2015: RBI generates consolidated profit of € 379 million
16 March 2016
- Net interest income decreases 12.2 per cent to € 3,327 million year-on-year (2014 : € 3,789 million)
- Operating income decreases 7.9 per cent to € 4,929 million (2014: € 5,350 million)
- General administrative expenses decrease 3.6 per cent to € 2,914 million (2014: € 3,024 million)
- Net provisioning for impairment losses decreases 27.8 per cent to € 1,264 million (2014: € 1,750 million)
- Profit before tax of € 711 million (2014: loss of € 105 million)
- Profit after tax of € 435 million (2014: loss of € 587 million)
- Consolidated profit of € 379 million (2014: loss of € 617 million)

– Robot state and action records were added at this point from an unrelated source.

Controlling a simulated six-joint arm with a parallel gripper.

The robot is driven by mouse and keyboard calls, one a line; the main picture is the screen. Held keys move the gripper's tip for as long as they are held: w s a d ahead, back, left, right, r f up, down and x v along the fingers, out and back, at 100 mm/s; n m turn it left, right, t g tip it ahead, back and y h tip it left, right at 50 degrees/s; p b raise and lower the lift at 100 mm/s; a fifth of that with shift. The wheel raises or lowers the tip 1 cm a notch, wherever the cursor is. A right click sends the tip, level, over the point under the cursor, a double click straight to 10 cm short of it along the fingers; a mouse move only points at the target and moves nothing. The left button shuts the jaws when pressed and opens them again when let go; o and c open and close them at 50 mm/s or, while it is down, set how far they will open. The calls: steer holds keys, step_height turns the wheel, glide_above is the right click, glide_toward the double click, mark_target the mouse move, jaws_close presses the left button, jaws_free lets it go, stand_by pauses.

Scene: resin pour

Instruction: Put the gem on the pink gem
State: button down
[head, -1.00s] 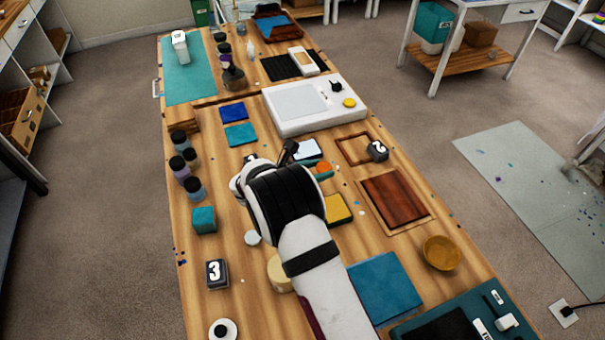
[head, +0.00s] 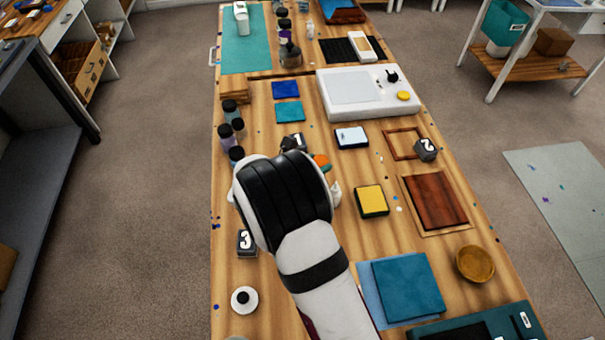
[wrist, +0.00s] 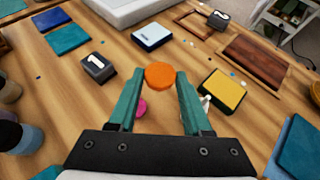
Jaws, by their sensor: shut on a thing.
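The gem in my gripper (wrist: 160,78) is an orange round piece (wrist: 160,75), held between the tips of the two teal fingers. In the head view the orange gem (head: 321,161) shows just beyond my wrist, which hides most of the gripper. The pink gem (wrist: 141,108) is on the table in the wrist view, partly covered by the left finger. It lies nearer the gripper's base than the orange gem in the picture, and the two are apart. The pink gem is hidden in the head view.
A black block marked 1 (wrist: 98,68) stands to the left of the fingers. A yellow pad (wrist: 223,91) and a small white object (wrist: 206,101) are to the right. A white-topped pad (wrist: 151,36) lies beyond. Block 3 (head: 246,242) is beside my arm.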

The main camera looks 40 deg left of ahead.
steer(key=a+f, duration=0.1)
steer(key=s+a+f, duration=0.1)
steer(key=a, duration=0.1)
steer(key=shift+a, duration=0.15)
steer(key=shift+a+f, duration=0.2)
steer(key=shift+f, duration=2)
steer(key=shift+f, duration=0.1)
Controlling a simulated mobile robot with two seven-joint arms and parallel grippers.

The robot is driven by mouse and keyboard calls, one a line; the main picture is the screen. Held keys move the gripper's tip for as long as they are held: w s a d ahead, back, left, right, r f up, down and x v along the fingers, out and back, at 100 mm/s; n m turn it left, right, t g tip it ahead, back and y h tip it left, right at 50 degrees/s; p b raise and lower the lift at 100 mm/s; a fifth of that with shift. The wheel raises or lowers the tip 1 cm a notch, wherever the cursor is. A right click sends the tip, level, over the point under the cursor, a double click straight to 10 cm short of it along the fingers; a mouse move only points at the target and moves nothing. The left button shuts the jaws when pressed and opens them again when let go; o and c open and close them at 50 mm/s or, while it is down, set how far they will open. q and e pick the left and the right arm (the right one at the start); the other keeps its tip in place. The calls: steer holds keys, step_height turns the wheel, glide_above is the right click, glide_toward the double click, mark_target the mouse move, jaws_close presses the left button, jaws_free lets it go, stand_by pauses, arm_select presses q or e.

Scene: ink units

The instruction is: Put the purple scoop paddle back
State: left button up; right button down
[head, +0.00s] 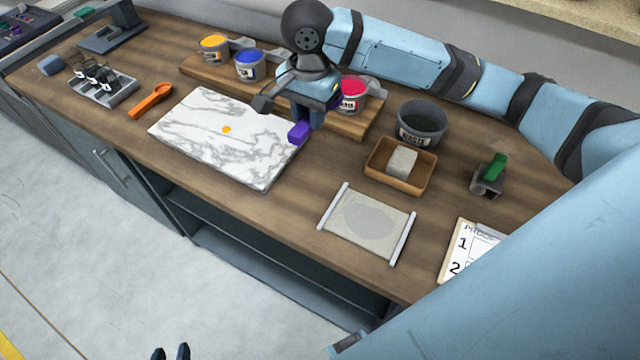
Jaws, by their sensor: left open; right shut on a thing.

- Non-performing loan ratio increases 0.5 percentage points to 11.9 per cent compared to year-end 2014
- Common equity tier 1 ratio (transitional) increases 1.3 percentage points to 12.1 per cent
- Common equity tier 1 ratio (fully loaded) increases 1.5 percentage points to 11.5 per cent
- Earnings per share of € 1.30 (2014: minus € 2.17)
All figures are based on International Financial Reporting Standards (IFRS).
In 2015, Raiffeisen Bank International AG (RBI) generated a positive profit before tax of € 711 million, after it ended a financial year with a negative consolidated result for the first time in 2014 due to a number of non-recurring effects. Profit after tax was at € 435 million in 2015, while consolidated profit amounted to € 379 million.
With a number of shares of 292.98 million as at 31 December 2015 (previous year: 292.98 million), earnings per share stood at € 1.30.
„A very busy, but also a quite decent year lies behind RBI. We have returned to profitable territory and made good progress in our transformation program. We managed to significantly strengthen our capital ratios and to improve the bank’s risk profile,” said Karl Sevelda, RBI’s CEO.
Restatement of prior year financial results
In 2015, RBI underwent a routine examination by the Austrian Financial Reporting Enforcement Panel. The examination covered RBI’s 2014 consolidated financial statements and its 2015 Semi-Annual Report. The reallocation of charges in the amount of € 124 million led to a revision of the 2014 consolidated loss to € 617 million and consequently these charges are not reflected in the 2015 consolidated financial statements. The total amount of € 124 million consists of two factors: a € 93 million goodwill impairment relating to Raiffeisen Polbank and € 34 million in costs for net provisioning for impairment losses, which also resulted in deferred tax income of € 3 million. The impact of this restatement on the regulatory capital ratios is negligible.
Net interest income decreased 12 per cent
Operating income declined 8 per cent year-on-year, or € 421 million, to € 4,929 million. This was mainly attributable to sharp currency devaluations.
In 2015, net interest income declined 12 per cent, or € 462 million, to € 3,327 million. In addition to the currency effect, the falling market interest rate level in Central and Southeastern Europe, as well as loan defaults occurring in the previous year in Asia, also had a negative impact on the net interest margin (calculated based on interest-bearing assets), which decreased 23 basis points to 3.00 per cent.
General administrative expenses fell 4 per cent
The Group’s general administrative expenses fell 4 per cent, or € 110 million, to € 2,914 million during the reporting period, largely attributable to the development of the Russian rouble and Ukrainian hryvnia. The decline was also attributable to the release of bonus provisions totaling € 76 million, following the decision not to pay bonuses for 2014. The cost/income ratio deteriorated 2.6 percentage points to 59.1 per cent due to lower operating income.
Net provisioning for impairment losses decrease 28 per cent
Net provisioning for impairment losses declined 28 per cent year-on-year, or € 486 million, to
€ 1,264 million.
Common equity tier 1 ratio (fully loaded) of 11.5 per cent
Excluding the transitional provisions as defined in the CRR, the common equity tier 1 ratio (fully loaded) stood at 11.5 per cent and the total capital ratio (fully loaded) was 16.8 per cent.